Kingdom of the Winds, or Jumong Jr.
I really think that the makers of Jumong just weren’t done, even with 81 episodes under their belt. Hey, I love a sequel too. For Kingdom of the Winds, they just picked up the members of the cast of Jumong and plopped them down a few decades later. Hey, who’d notice? These characters are apparently beloved by the audience.
I haven’t seen the mother of all historical Kdramas yet, but how surprised was I to find that Song Il Gook, who portrays Jumong, also plays his grandson in Kingdom of the Winds? I was completely convinced he was Jumong’s grandson. He hasn’t aged a day!
Don’t worry, you get the same political and palace intrigue to boot! Plus, there are lots of references to good ol’ Jumong. Once I finish with Kingdom of the Winds, I suppose I’ll have to watch Jumong to see how this all got started. What’s really funny is, no one ever tells Muhyul that he looks exactly like his grandfather!

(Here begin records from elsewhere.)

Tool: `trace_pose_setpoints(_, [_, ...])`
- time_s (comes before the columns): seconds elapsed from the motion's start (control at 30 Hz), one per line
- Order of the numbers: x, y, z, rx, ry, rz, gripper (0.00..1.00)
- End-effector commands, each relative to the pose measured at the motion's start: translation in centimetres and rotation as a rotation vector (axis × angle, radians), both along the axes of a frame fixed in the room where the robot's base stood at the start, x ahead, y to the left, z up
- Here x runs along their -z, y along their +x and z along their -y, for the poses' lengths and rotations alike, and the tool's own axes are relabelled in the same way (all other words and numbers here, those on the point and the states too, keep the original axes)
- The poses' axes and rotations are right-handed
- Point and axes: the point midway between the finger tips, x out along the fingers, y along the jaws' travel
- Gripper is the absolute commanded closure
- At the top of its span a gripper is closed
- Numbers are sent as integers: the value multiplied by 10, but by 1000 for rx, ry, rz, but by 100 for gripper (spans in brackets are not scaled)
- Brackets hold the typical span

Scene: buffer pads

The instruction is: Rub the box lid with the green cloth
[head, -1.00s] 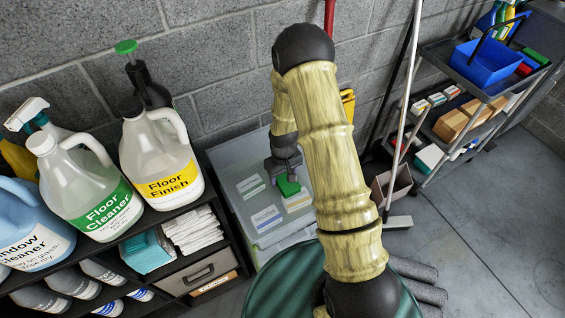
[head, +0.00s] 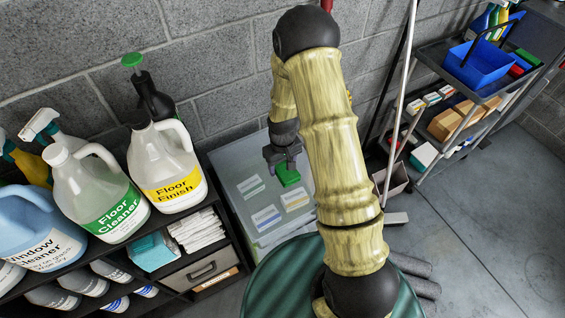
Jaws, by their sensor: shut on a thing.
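The green cloth (head: 288,175) is a small bright green block-like piece, partly hidden by my gripper. My gripper (head: 284,164) is shut on it, low over the box lid. The box lid (head: 235,163) is a pale grey, translucent top on a storage box between the black shelf and my arm. White labels with coloured bands (head: 266,217) lie on the lid, below and to the left of the cloth. The cloth looks to be at the lid's surface, but I cannot tell if it touches. My arm hides the lid's right side.
A black shelf (head: 236,240) with large jugs such as the floor finish (head: 163,165) stands close on the left. A grey block wall (head: 225,70) is behind. A cart with a blue bin (head: 487,67) stands at the right. Poles lean right of my arm.

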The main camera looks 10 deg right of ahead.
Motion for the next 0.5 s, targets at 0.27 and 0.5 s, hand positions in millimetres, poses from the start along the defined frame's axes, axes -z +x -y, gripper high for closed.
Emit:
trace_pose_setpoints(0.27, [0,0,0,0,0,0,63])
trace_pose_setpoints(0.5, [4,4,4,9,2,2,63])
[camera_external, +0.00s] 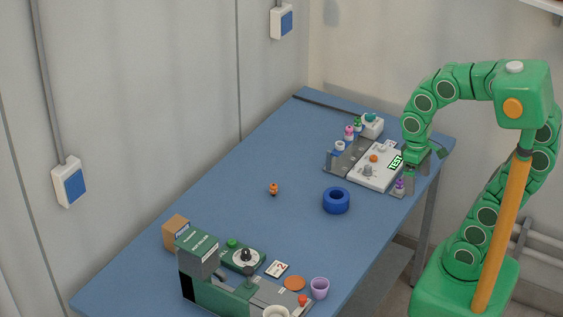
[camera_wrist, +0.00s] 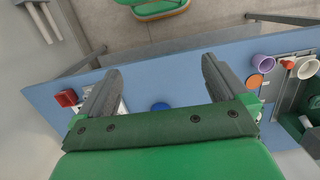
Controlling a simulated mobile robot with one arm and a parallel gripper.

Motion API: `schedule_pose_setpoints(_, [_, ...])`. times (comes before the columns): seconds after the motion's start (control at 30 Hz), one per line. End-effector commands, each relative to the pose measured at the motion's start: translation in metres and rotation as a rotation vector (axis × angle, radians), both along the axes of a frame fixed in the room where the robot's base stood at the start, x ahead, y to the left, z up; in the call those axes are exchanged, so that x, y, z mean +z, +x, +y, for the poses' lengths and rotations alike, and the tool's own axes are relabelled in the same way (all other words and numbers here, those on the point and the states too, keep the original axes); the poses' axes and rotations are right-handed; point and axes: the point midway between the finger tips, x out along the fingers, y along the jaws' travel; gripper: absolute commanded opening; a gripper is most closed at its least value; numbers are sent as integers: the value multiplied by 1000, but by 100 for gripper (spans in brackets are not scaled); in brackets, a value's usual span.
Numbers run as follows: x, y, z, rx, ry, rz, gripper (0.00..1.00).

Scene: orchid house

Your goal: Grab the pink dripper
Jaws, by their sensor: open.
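The pink dripper (camera_external: 349,132) is a small pink-topped piece standing at the back left of the grey and white station at the table's far end. A green-topped piece (camera_external: 358,124) stands just behind it, and a purple-topped piece (camera_external: 399,185) is at the station's front right corner. My gripper (camera_external: 424,163) is open above the station's right side, apart from the pink dripper. In the wrist view my open gripper (camera_wrist: 161,70) has nothing between its fingers. I cannot make out the pink dripper in that view.
A blue ring (camera_external: 336,201) and an orange-topped piece (camera_external: 273,189) sit mid-table. At the near end are a green machine (camera_external: 199,255), a purple cup (camera_external: 320,288) and an orange disc (camera_external: 294,283). The table's left middle is clear.

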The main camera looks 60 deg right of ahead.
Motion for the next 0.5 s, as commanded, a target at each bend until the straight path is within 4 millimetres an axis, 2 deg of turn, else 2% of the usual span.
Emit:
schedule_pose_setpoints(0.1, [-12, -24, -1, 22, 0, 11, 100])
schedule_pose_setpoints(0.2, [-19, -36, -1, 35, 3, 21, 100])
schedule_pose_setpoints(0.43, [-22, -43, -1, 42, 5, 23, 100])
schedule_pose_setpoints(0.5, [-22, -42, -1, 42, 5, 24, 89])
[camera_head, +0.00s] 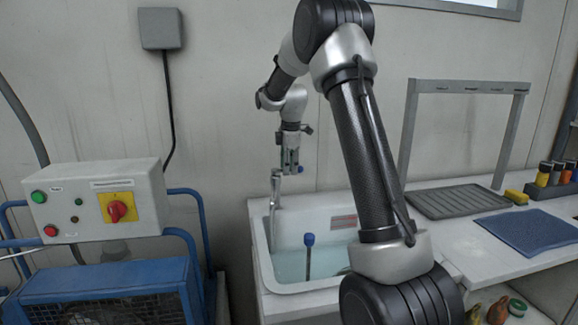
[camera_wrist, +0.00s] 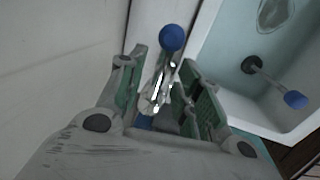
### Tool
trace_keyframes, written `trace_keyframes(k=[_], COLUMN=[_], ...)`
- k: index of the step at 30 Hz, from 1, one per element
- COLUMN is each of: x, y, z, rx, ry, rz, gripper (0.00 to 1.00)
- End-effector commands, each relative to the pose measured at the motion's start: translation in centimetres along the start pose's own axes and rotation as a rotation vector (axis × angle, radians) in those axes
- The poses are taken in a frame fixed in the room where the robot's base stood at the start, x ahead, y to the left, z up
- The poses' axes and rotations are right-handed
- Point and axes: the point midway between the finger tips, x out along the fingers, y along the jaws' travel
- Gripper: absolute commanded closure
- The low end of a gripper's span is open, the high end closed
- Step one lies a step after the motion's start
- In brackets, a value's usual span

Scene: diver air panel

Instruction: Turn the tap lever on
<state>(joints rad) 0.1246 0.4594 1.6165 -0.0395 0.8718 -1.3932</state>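The metal tap (camera_head: 274,192) stands at the back left of the sink (camera_head: 257,246). A blue knob (camera_head: 300,169) shows beside my gripper (camera_head: 290,168), just above the tap. In the wrist view, the blue knob (camera_wrist: 171,38) is at the far end of the shiny metal tap lever (camera_wrist: 158,88). My gripper (camera_wrist: 162,95) is open, its two green-padded fingers apart with the lever lying between them. I see gaps beside the lever; whether either finger touches it I cannot tell.
A dark rod with a blue cap (camera_head: 309,240) stands in the sink's water. The wall is close behind the tap. A control box (camera_head: 95,200) and blue machine (camera_head: 105,290) are at left. A ribbed drainer (camera_head: 458,201) and blue mat (camera_head: 530,231) lie on the counter at right.

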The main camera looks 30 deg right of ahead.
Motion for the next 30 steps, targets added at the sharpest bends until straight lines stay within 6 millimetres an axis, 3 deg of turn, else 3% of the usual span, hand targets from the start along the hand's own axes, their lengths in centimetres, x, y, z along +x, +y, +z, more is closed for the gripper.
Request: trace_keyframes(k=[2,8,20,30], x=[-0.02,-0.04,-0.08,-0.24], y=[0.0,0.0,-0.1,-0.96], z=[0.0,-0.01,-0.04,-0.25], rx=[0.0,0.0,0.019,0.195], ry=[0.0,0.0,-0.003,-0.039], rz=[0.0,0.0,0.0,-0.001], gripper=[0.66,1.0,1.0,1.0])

Baker King Kim Tak Goo, or Evil, Down to the Bitter End
You know, I have a really strong moral compass. I think that if you do good things, good things will happen to you. However, if you are evil, you will reap what you sow. This applies so much more in the world of Kdramas. I mean, why else would you endure episode after episode, if not to see the villain get his or her just due? There are times when Ma Jun has me completely fooled. I begin to think that he is a real human being, with feelings. But then he just returns to his evil ways, again and again and again.
But he pales in comparison to his mother, Seo In Sook! She just can’t stop! She’s spend her life messing up the lives of others, all to assure her son a successful life. For a minute, I thought about calling this Kdrama No One is Interested in Your Flunky Son. She condones kidnapping, eviction, termination from employment, lying and I even think attempted murder at one point. Even when her relationships with her children and her husband are at stake, she just can’t help being evil!
Boys Over Flowers, or I Don’t Like That Chick
Oh Jan Di. She is the reason why this Kdrama is called Boys Over Flowers. She starts off very plucky. You like her. You even try to give her the benefit of the doubt when two really attractive guys begin to show interest in her. Oh the dilemma! She also seems to be a good influence on those bratty, rich boys. She stands her ground, defends her friends. And then something goes horribly, horribly wrong. She becomes as passive as a rock. She can’t make a decision to save her life. I find the dynamics among F4 far more compelling: they fight and make up and fight again. Jan Di just stands there and does nothing.
All my good feelings get transferred to her friend, Ga Eul! She’s in a similar situation as Jan Di: they work in the same noodle shop. They are both outsiders to the swanky world of F4. She’s not content to just wait around for these boys to get it together. When she falls for one of F4, she’s on a mission to get him. Or at least show that he’s not nearly as much of a player as he thinks he is.
City Hunter, or No Socks, No Shoes, No Service
Look, if you are going to be a vigilante/security expert, you gotta play the role. That means being athletic, having the right hair, the right clothes, the right shoes, and, apparently, no socks. That’s what Lee Min Ho is teaching me. Cool heroes fight for justice with no socks on. I haven’t figured out exactly how this contributes to his hero status. It surely doesn’t do anything for his aerodynamics as he’s jumping off of buildings. Perhaps this mystery is solved in the final five episodes, which I refuse to watch until I get some new Lee Min Ho on tap in the upcoming Kdrama, Faith.
So, as long as they keep making Kdramas, I’ll keep making up alternative titles. In my head.